Exercise goal: Leave out the pictures, and quote exactly the lines running from the one with "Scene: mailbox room" through the last line of the entries below.

Records provided:
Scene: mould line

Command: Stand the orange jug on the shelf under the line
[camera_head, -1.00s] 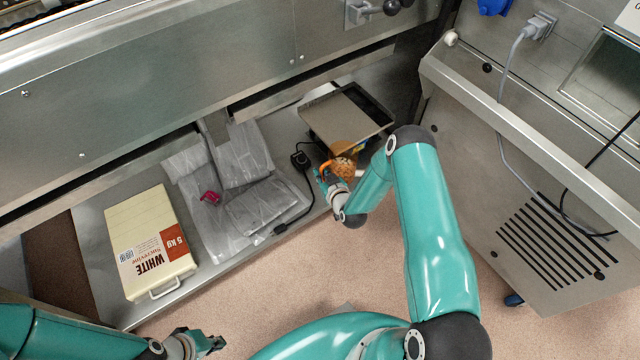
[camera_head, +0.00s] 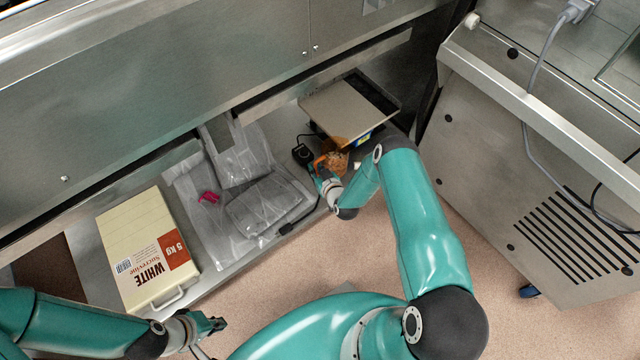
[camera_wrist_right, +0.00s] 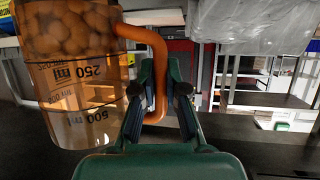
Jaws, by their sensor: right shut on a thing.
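The orange see-through jug (camera_head: 336,160), with round brown pieces inside, is at the right part of the low shelf (camera_head: 88,255), in front of a flat-topped device. It shows large in the right wrist view (camera_wrist_right: 80,80), where the picture is upside down; the jug looks about upright. My right gripper (camera_head: 319,169) is shut on its handle, also in the wrist view (camera_wrist_right: 166,85). I cannot tell whether the jug's base touches the shelf. My left gripper (camera_head: 214,324) is empty at the bottom left, away from the shelf; its opening is unclear.
On the shelf are a white-chocolate box (camera_head: 145,235), clear plastic bags (camera_head: 245,165), a pink clip (camera_head: 209,197), a black cabled block (camera_head: 302,154) and a scale-like device (camera_head: 345,108). The steel line (camera_head: 180,90) overhangs behind. A vented cabinet (camera_head: 490,170) stands right.

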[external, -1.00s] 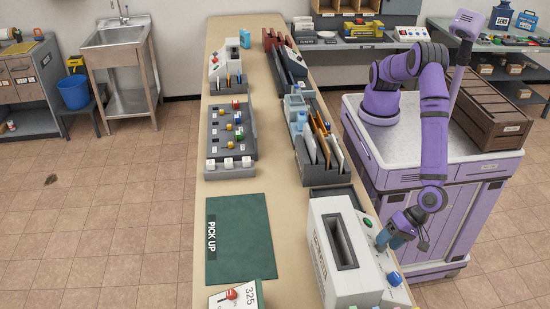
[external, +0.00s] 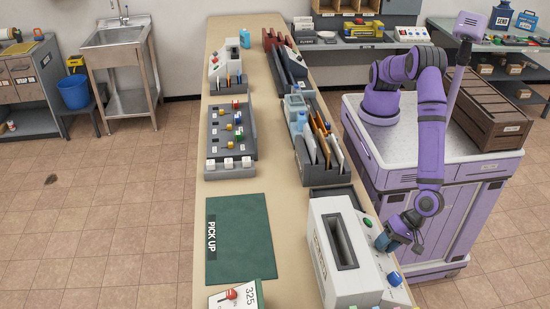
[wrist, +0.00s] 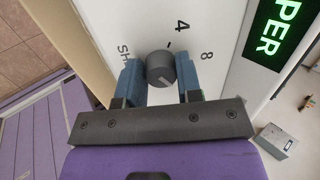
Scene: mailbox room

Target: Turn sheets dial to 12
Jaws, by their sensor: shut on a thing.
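The sheets dial (wrist: 160,67) is a dark round knob on a white panel in the wrist view. The numbers 4 (wrist: 181,27) and 8 (wrist: 206,56) stand above and right of it; a partly hidden label starting "Sh" is at its left. A pale mark shows on the knob's lower right face; its exact reading is unclear, and no 12 shows. My gripper (external: 384,243) has its blue fingers on both sides of the knob, shut on it. The white machine (external: 318,235) with a dark slot carries this panel. In the external view my gripper hides the dial.
A green button (external: 368,222) and a blue button (external: 394,278) sit on the same panel, either side of my gripper. A lit green display (wrist: 277,30) is at the wrist view's upper right. A file rack (external: 320,165) stands behind the machine.

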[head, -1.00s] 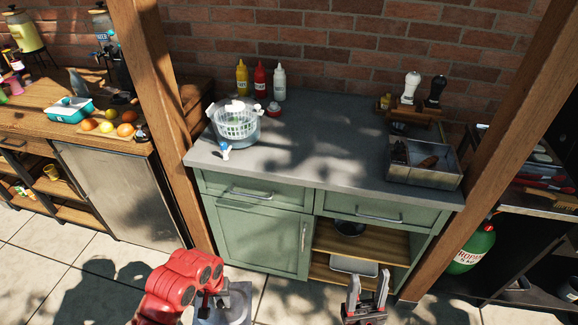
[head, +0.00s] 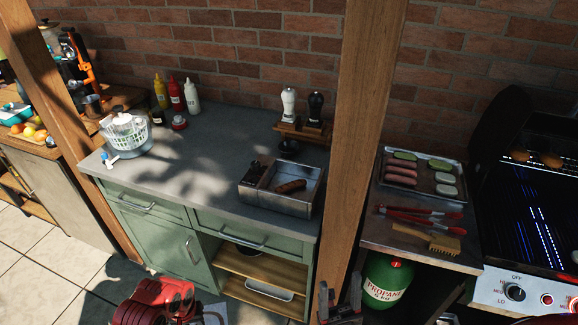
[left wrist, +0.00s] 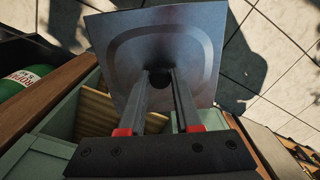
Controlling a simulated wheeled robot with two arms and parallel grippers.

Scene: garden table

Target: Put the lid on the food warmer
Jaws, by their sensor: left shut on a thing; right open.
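The food warmer (head: 275,203), an open rectangular metal box, stands on the grey counter near its right front corner. A brown sausage-like piece (head: 291,186) lies inside, and dark items show in its left part. The lid (left wrist: 190,35), a metal sheet with a raised middle and a black knob (left wrist: 160,80), is in the left wrist view. My left gripper (left wrist: 163,90) is shut on the knob, with the lid over the floor in front of the cabinet. In the head view the lid is mostly hidden at the bottom edge. My right gripper (head: 339,299) is open and empty below the counter's front.
A wooden post (head: 361,130) rises just right of the food warmer. Beyond it are a tray of food (head: 421,182), red tongs (head: 420,213), a brush (head: 428,238) and a grill (head: 530,205). A salad spinner (head: 127,132) and bottles stand left; the counter's middle is clear.

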Response to the task:
Scene: mailbox room

Target: Turn sheets dial to 12
Jaws, by their sensor: shut on a thing.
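The sheets dial (wrist: 160,67) is a dark round knob on a white panel in the wrist view. The numbers 4 (wrist: 181,27) and 8 (wrist: 206,56) stand above and right of it; a partly hidden label starting "Sh" is at its left. A pale mark shows on the knob's lower right face; its exact reading is unclear, and no 12 shows. My gripper (external: 384,243) has its blue fingers on both sides of the knob, shut on it. The white machine (external: 318,235) with a dark slot carries this panel. In the external view my gripper hides the dial.
A green button (external: 368,222) and a blue button (external: 394,278) sit on the same panel, either side of my gripper. A lit green display (wrist: 277,30) is at the wrist view's upper right. A file rack (external: 320,165) stands behind the machine.

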[head, -1.00s] 
[head, +0.00s] 
[left wrist, +0.00s] 
Controlling a simulated wheeled robot with two arms and parallel grippers.

Scene: garden table

Target: Put the lid on the food warmer
Jaws, by their sensor: left shut on a thing; right open.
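The food warmer (head: 275,203), an open rectangular metal box, stands on the grey counter near its right front corner. A brown sausage-like piece (head: 291,186) lies inside, and dark items show in its left part. The lid (left wrist: 190,35), a metal sheet with a raised middle and a black knob (left wrist: 160,80), is in the left wrist view. My left gripper (left wrist: 163,90) is shut on the knob, with the lid over the floor in front of the cabinet. In the head view the lid is mostly hidden at the bottom edge. My right gripper (head: 339,299) is open and empty below the counter's front.
A wooden post (head: 361,130) rises just right of the food warmer. Beyond it are a tray of food (head: 421,182), red tongs (head: 420,213), a brush (head: 428,238) and a grill (head: 530,205). A salad spinner (head: 127,132) and bottles stand left; the counter's middle is clear.

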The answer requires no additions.